§ Given material:
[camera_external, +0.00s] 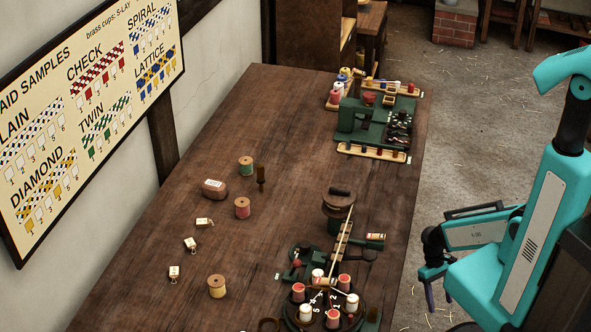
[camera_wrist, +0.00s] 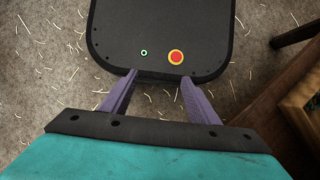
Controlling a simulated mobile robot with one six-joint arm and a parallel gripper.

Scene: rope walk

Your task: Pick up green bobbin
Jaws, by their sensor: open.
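The green bobbin (camera_external: 246,167) stands upright on the wooden table (camera_external: 190,265), left of its middle, with wooden ends and green thread. My gripper (camera_external: 429,298) hangs off the table's right side, low over the floor and well apart from the bobbin. In the wrist view its two purple fingers (camera_wrist: 158,84) are spread, with nothing between them. The bobbin does not show in the wrist view.
Green machines (camera_external: 376,122) with bobbins line the table's right side.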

§ Task to complete: Only the lines from the one holding "Controlling a simulated" through the end of the listing should be given again, exactly and with both ends included.

§ Written answer:
Controlling a simulated mobile robot with one six-joint arm and a parallel gripper.

Scene: rope walk

Your task: Pick up green bobbin
Jaws, by their sensor: open.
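The green bobbin (camera_external: 246,167) stands upright on the wooden table (camera_external: 190,265), left of its middle, with wooden ends and green thread. My gripper (camera_external: 429,298) hangs off the table's right side, low over the floor and well apart from the bobbin. In the wrist view its two purple fingers (camera_wrist: 158,84) are spread, with nothing between them. The bobbin does not show in the wrist view.
Green machines (camera_external: 376,122) with bobbins line the table's right side.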

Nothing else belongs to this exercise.